Sunday I spent updating the blog and not doing too much as it was the day of rest.
The last two days seems to have blended into one. Monday I awoke early with the baby and got him settled. The ladies were here and took him so I could have a break to sit down and eat breakfast with Daddy. It painfully aware to us all how much this morning ritual of ours will be missed very soon. We enjoyed the fresh juice and coffee and talked about what we had planned to accomplish for the days. This conversation would continue at dinner reviewing what came up, what got done, and all that is between. It is amazing how the luxury of sharing a meal with a parent is not appreciated until the ability to share that time is so few and far between.
The baby's caretaker arrived late so I got a last nap in with baby phillip before he was to go home. She arrived about mid morning and I made sure she knew that the ones she enlisted to help her care for him were not doing their job. I showed her how in the last 2 days he gained nearly 4 ounces and I would need to see him again Wednesday to show me she can take care of him. I am worried that taking care of a premie is just too much for her. We will see how he looks tomorrow before I make decision about additional aid.
For the rest of Monday I worked on the documents that needed updating, the office procedure guide, team checklist, and software updates. Only a few more days left and I need to make sure all is ready and up to date. Daddy had to work on the batteries that lost their charge, projects check-up, and other items in the shop as well as meet with some people. I would catch Daddy running in and out and would catch him to get some information for a form and zoom he was off again.
I also got my Ham Radio licenese renewed. I rarely use it except for here but I do keep a 2 meter radio in the states too. There are so many good memories associated with the HAM radio. It used to be our primary means of communication in the 1980's and 1990s. So many nights I would spent curled up in a blanket on the floor in my Dad's office listening to him communicate with people all over the world. We used it to communicate with family back in the USA. The way that worked was my Dad would call out asking for anyone in a given are who could make a phone call. The person replying would make the call and relay over the radio what the person on the phone was saying to my Dad, who then answered. There are all kinds of restrictions on what can and cannot be said. There is more than once these radios saved lives. My mom, when she and my brother were over taken by the river, was able to communicate with dad just before, so he knew where to go find her. They are still used when satellites are down and the in-country cell phones. Which is actually more often than you would like to think.
Last week I had decided I really wanted to take some Haitian coffee back with me but the factory has been out of commision since being distroyed last year. Well me and my WALL stubborness decided to tract down the owner and email him. Using the internet I was able to find the contact information for the owner down in St.
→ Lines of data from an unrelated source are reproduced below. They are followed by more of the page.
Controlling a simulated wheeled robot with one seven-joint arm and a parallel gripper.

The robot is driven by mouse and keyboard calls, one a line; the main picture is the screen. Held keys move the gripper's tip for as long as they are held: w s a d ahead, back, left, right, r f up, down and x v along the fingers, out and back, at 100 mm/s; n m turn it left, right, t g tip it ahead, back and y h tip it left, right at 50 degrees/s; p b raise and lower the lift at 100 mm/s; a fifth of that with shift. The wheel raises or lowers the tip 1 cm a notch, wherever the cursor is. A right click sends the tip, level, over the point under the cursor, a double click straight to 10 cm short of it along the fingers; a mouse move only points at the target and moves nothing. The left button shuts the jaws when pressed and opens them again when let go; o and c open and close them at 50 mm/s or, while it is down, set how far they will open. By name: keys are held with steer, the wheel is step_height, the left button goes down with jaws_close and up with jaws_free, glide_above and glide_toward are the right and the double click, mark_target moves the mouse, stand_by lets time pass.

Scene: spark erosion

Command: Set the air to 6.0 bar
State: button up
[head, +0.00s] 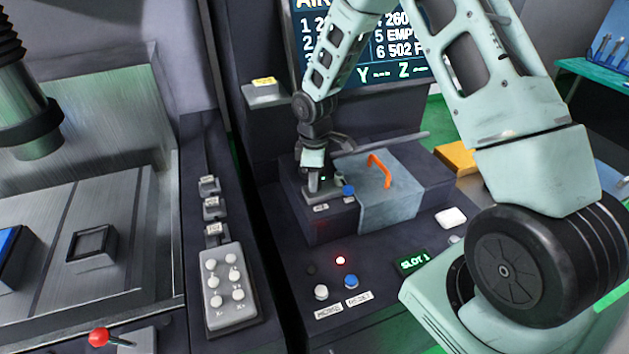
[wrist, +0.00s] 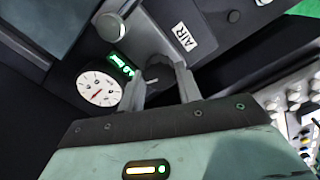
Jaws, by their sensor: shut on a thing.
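In the wrist view, the two fingers of my gripper (wrist: 163,92) are shut on a dark round knob (wrist: 158,68), and a pale mark shows on it. A white dial gauge (wrist: 100,89) with a red needle sits to the left of the fingers. A small green lit display (wrist: 121,63) is between the gauge and the knob, too small to read surely. A white label reading AIR (wrist: 184,37) is beyond the knob. In the head view, my gripper (head: 313,182) points down at the raised dark housing; the knob and gauge are hidden there.
A grey cloth (head: 385,205) with an orange handle (head: 380,170) lies beside the gripper on the housing. A button pad (head: 226,285) stands left.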

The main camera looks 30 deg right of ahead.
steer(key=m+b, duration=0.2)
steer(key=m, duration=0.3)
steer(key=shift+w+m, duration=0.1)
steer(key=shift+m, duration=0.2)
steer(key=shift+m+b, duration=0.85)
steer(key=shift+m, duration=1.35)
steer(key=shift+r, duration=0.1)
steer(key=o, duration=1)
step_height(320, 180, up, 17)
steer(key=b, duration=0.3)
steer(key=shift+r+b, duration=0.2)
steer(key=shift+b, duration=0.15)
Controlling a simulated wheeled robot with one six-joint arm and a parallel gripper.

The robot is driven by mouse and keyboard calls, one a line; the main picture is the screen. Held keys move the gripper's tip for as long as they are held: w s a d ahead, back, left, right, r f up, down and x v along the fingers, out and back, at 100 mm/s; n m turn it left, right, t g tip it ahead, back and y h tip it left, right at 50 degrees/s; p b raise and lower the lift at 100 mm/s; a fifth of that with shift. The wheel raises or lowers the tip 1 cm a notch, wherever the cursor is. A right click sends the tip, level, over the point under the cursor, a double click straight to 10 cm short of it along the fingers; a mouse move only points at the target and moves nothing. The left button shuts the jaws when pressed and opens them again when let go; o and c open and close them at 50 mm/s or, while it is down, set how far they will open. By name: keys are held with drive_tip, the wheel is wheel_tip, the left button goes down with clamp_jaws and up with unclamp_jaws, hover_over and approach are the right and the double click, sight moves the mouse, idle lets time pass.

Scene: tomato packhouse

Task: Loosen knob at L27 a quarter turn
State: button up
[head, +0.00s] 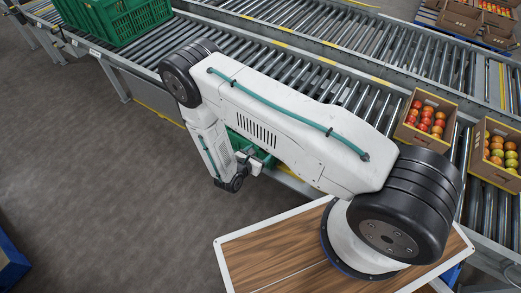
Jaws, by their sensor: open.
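No knob and no L27 label can be made out in the head view; the place where they are may be hidden or outside the view. My gripper (258,160) is folded back beside and partly under my upper arm, near the front edge of the roller conveyor (345,92). It is small and partly covered, and its fingertips are hard to make out. It is open, and I see nothing held in it. Something green shows beside it, mostly hidden by my arm.
A green crate (112,18) stands on the conveyor at the upper left. Two cardboard boxes of tomatoes, one nearer the middle (408,133) and one at the right edge (485,170), sit on the rollers. More boxes stand at the top right. The grey floor (90,190) at left is clear.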

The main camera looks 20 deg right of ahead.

Marc. Dad followed it up by trying the incountry cell phone number I tried and got ahold of the owners. Long story short.....I HAVE COFFEE!!!!!! The factory should be up and going again next year so the rest of y'all can get it again soon too. LOL
We took a brief stop for lunch and we were off again.
In the afternoon I showed Dad how to use some of the software to help speed up translation work and some of the other item I did. Dad has totranslate a lot of documents for the classes he teach. Through out the day we used skype to keep in touch with my mom and sister who were traveling in the rain from Storm "LEE". They made it safely home by mid afternoon.
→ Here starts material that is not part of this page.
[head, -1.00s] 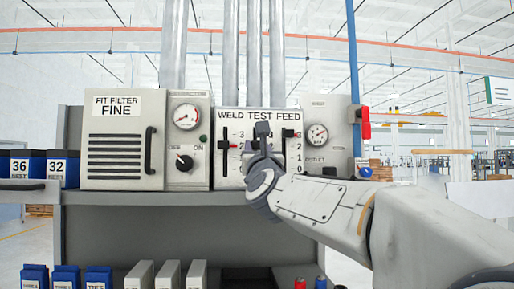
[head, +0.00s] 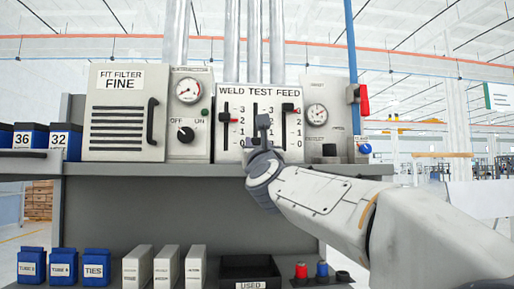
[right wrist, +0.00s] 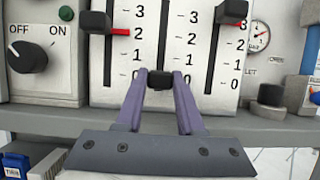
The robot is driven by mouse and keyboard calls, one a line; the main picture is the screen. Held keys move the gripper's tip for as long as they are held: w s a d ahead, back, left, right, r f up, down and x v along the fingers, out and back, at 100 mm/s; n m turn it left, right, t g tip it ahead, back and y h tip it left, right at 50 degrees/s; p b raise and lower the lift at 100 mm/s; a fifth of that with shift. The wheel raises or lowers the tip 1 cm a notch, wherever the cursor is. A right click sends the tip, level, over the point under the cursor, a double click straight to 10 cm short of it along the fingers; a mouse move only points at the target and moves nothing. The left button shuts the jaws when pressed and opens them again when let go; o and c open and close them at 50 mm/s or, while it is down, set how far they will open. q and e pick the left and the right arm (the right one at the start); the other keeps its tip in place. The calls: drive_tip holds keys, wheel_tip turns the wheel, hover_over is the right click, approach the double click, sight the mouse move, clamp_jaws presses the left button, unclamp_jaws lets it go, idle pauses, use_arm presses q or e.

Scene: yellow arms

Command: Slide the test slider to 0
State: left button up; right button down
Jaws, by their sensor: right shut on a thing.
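The test slider is the middle one of three on the white WELD TEST FEED panel (head: 233,96). Its black knob (right wrist: 158,81) sits low in its slot, about level with the 0 mark. Its pointer is hidden. My right gripper (head: 263,123) is shut on this knob, with one purple finger on each side in the right wrist view. The weld slider (right wrist: 95,22) stands at about 2, with its red pointer showing. My left gripper is not in view.
A dial box with an OFF/ON knob (head: 185,134) stands left of the panel, and a gauge box (head: 317,113) right of it. The grey shelf (head: 150,184) runs below. Blue boxes (head: 60,264) and a black bin (head: 250,270) stand lower down.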

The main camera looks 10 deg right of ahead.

I made dad and I some chicken and rice for dinner. I might be limited on resources but I can cook almost anything. I checked up on espn.com to ensure that YES the yankees are still beating boston. That alone makes any day better. My allergies were acting up from cleaning old files, books, etc (I'm allergic to ink) so I took two benedryl and wow did I sleep.
I woke this morning at NOON. Can you believe it?! 14 hours sleeping. Next time I have to remember only 1 benedryl. WOW I missed a whole day. The ladies were not here which is good. I would have bee so embarassed. Dad had already been well into the days projects, dirt was delivered, and so on. I quickly made us a sandwich for lunch and got to work. Over the next few hours, I finished the documents I was working on answered some technical question for folks via skype. I have been nick named "TECH SUPPORT" LOL. I cooked dinner.
Now I am sitting here wishing I could clone myself. I love being here so much and the thought of leaving is crushing my heart. The tears have already begun to fall. This is my home but more than that.
As an MK we learned that home can be where the heart is, where the family is, where your stuff is or where you live. You have to choose what home means to you. Does seeing the thing of your childhood scream I am home. Does being in a place you know you will be for years to come make it home. Home for me has been a house, an rv, a hotel room, or even a car (not that it is where I lieved but it was home).
We grow up overseas in a blend of USA traditions, Haitian traditions, and some we made up. We have things our parents brought that represent their past, things from our childhood, and we aquire things along the way. Some MKs like to keep thinking about when they are going back to the USA, some dread leaving to go back to the USA, and some take the back and forth in stride. I dreaded leaving Haiti always. This is something I never outgrew.
This country is my home and holds my heart. The people here are a source of joy for me. The land is a source of strength. The familiarity is a source of peace. The work is a source of purpose. The day a source of hope. The night a source of rest. When I am here the whole world fades away and the USA seems just like a fantasy place I read about in books.
Just like many MKs I have migrated back to the US, went to school, started a career, and aquired a family. I am now sitting here contemplating and thinking of all the reasons I should stay. I think about those in the USA awaiting my return and I think of why I should return there. My Dad has threatened to hide my passport and I must say I am so tempted to let him.
The lump remains in my throat and I wish to stop time, but I have to put on my big girl panties and to what is needed. I need to get back and get a job (I have been unemployed over a year now) . A job will allow me to return again shortly. I never want to be separated from this place but its in going that I am to do the most good. Forever I am in two places, forever in two pieces, and forever trying to get home.